In general, TDD adopts Unit Tests. Both are different things, but closely related.
Unit Tests
Each Unit Test tests only one function or method of the system. Often they are automated.
It seems too simple, but implies that the routine under test can’t depend on other routines, otherwise the test is subjected to third part failures.
This way, in order to test routines that naturally depend on other classes and methods, resources like databases and files, and other stuff, developers need to create simulations of these elements so the routine works without them during the test.
This is the mock idea, i.e., something that mimics the original dependencies.
For instance, a method that would normally return a value from database could be replaced by a method that returns a fixed value for a particular test. Each language, framework, and tool should provide proper ways for doing that. This is also a manner to assess the quality of these tools!
Benefits of TDD
Writing tests in advance brings various advantages:
- Helps in the understanding of the requirements, since you have to understand them and also what the system should do in order to write down tests.
- Provides a clear goal in the development, that is, to make all tests to pass.
- Increases the visibility of what is or not ready, since the tests are generally more reliable indicators of progress than something “implemented, but not tested”.
- The automation enables Continuous Integration with some level of guarantee the system won’t break, since all unit tests can be executed over and over as regression tests.
Disadvantages
As a general rule, everything has its advantages and also its negative points. We always have to take care with “evangelists” that will make some technology or methodology looks like it hasn’t problems or has zero impact.
This also applies to TDD. Let’s see some of its reservations:
Increases the effort
It’s necessary to spend much more time creating tests and mocks, not to mention the Continuous Integration infrastructure. Of course it can be considered as an investment in quality instead of a penalty, but in practice not everyone can afford the overhead.
Increases the complexity
The architecture becomes more complex since Dependency Injection and other decoupling techniques are abundantly used everywhere.
Changes in requirements are much more costly, since you need to rewrite the code of the system itself plus all the tests and mocks involved.
If the engineer don’t know well what he’s doing, the system will end with tons of kludges.
Intrusiveness in the main code
In some situations, you’ll have to code in a specific way in order the code can be tested later. The application architecture is then affected by outside unnatural factors.
In short, the design is influenced by tests, what is not desirable since is one more thing to be considered and to grab the architect’s attention.

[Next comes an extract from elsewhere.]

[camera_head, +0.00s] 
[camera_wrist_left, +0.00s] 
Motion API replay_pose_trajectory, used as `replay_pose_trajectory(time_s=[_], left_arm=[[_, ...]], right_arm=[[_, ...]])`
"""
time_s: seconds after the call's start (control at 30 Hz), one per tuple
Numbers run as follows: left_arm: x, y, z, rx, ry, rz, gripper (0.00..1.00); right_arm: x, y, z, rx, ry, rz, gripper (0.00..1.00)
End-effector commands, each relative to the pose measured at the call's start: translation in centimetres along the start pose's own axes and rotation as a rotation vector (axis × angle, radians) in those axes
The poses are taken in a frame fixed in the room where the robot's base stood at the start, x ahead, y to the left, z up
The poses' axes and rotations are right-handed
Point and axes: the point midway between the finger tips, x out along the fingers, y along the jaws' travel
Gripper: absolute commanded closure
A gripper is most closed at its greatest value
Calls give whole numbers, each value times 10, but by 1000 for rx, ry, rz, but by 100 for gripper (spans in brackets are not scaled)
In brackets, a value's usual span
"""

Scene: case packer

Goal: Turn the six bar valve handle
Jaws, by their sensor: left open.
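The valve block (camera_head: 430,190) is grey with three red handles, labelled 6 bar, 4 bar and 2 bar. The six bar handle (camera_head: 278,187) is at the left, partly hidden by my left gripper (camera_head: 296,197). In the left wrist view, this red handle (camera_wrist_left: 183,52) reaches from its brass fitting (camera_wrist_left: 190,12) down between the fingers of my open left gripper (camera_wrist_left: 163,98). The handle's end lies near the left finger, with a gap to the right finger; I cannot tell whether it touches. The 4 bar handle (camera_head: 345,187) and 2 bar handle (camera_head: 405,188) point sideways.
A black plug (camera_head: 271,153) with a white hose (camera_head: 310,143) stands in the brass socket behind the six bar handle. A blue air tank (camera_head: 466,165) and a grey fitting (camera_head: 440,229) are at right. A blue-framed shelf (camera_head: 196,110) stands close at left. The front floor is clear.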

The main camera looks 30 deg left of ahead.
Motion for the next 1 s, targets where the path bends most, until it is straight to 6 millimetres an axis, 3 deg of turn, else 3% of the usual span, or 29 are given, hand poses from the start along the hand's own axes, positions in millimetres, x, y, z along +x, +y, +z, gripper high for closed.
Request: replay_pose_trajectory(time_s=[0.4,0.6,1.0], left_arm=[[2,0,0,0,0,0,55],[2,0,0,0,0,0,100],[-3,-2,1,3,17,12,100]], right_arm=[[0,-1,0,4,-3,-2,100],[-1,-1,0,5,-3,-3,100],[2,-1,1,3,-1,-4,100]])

Testing everything is almost impossible
Many technologies are hard to test independently or even in integration tests.
Think about user interfaces, for example. How many technologies allow us to run it in a decoupled way? There’s tools like Selenium for web apps, but they also brings tons of other limitations and dependencies.
Is TDD dead?
We just saw every benefit comes at a cost. This is the main point about TDD being dead. Is the cost of testing everything and creating mocks for every dependency worthy? Let’s look at some comments about the aforementioned talk.

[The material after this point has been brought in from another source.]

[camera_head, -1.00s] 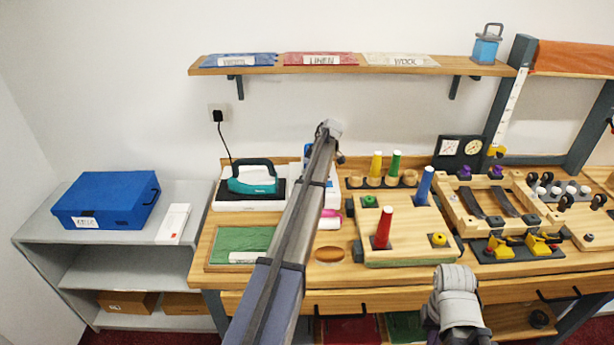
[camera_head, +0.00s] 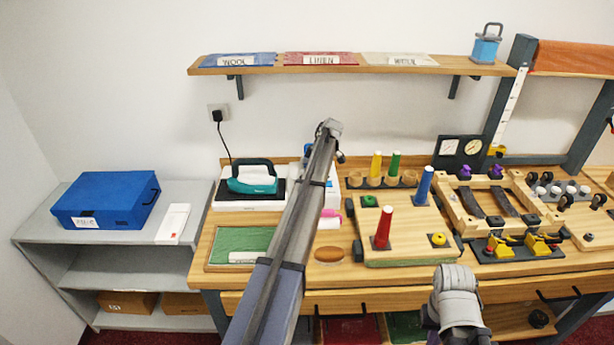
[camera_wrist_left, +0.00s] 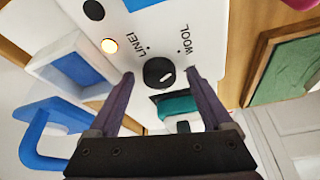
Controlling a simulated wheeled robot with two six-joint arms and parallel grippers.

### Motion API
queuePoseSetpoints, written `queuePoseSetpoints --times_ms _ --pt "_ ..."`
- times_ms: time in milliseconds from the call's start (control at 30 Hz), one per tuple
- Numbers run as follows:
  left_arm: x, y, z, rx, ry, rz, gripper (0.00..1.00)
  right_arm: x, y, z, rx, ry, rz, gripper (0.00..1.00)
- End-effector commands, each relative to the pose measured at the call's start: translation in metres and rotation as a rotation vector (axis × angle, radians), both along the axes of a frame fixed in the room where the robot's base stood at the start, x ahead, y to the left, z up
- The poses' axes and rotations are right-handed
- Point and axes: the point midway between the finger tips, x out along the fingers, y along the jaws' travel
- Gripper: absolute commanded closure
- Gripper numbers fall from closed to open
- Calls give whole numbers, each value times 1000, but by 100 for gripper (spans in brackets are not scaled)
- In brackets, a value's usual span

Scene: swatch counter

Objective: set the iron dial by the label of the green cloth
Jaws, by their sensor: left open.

David Hansson starts arguing that lots of people can’t do TDD because of the nature of their work. He talks about the need of numerous mocks and how it makes coding more difficult.
Kent Beck continues and tell us about situations where the team couldn’t refactor their code because the tests were so coupled to the implementation, with two or three levels of mocks, that any modification affected countless of them. He also asserted TDD fits better certain scenarios, for instance, when requirements are clear enough so you can write them in form of tests directly. On the other hand, there are situations when the developer finds out little by little what he actually should do. This is recurrent in framework development and algorithms for analyzing non-structured data.

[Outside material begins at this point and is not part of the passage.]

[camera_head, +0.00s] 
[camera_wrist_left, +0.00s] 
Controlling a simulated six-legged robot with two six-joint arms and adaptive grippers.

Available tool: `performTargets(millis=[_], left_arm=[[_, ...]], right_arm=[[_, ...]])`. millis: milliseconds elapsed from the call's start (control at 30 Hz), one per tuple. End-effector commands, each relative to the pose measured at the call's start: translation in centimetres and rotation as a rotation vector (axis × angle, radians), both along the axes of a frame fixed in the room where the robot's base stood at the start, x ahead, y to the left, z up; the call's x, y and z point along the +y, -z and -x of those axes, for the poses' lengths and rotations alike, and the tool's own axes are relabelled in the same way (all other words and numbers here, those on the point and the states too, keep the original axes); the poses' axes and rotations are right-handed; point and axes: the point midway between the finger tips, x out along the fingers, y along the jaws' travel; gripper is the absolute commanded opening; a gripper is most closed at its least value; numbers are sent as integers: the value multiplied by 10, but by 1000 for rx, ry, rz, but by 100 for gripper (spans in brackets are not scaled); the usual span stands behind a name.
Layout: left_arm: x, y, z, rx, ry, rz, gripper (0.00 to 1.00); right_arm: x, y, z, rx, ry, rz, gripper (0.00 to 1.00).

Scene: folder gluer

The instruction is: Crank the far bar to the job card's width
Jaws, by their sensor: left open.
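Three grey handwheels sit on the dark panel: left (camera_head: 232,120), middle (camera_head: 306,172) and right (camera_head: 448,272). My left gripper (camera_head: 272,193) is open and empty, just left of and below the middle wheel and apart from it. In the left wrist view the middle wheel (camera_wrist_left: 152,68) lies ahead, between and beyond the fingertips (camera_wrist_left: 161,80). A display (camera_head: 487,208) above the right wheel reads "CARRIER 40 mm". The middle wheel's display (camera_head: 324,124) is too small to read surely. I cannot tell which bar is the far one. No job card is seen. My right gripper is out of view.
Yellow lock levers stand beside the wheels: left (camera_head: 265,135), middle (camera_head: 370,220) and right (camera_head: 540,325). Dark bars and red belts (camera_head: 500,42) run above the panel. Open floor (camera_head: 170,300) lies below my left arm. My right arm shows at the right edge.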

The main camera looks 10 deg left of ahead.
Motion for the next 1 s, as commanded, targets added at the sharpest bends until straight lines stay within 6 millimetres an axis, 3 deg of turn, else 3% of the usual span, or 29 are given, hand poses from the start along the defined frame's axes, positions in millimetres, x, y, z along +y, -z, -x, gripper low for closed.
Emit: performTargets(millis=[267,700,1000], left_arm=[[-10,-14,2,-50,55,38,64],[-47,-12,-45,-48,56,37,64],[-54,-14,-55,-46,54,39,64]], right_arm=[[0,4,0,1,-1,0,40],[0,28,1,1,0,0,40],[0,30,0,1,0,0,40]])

Fowler argues the major benefit of TDD is a self-testing code. But this could be achieved in other ways. He also talks about those who say “you aren’t doing unit tests right” because of some dependencies during the test. According to him, the “purity” of the definition is not so important, but the test should work and be useful. Furthermore, there’s alternative definitions of Unit Test.
Conclusions
It’s important to comprehend TDD is not the silver bullet of software development. It brings various potential challenges and problems, mainly if there’s not enough experienced people in the team.
Tests are essential, but for each project we could have different kinds of tests, whose cost-benefit should be evaluated for each individual case.
Tests shouldn’t be the goal in itself, even in TDD. Their true goal is guarantee we’re delivering what the client really needs.
Time and effort invested in tests also should be pondered. It affects directly the quality, but the quality has its price. Who will pay for it?
About unit testing, we shouldn’t pursue only purity. The important is the test tests, that is, it works for that situation.
Finally, a general rule could be: use TDD moderately.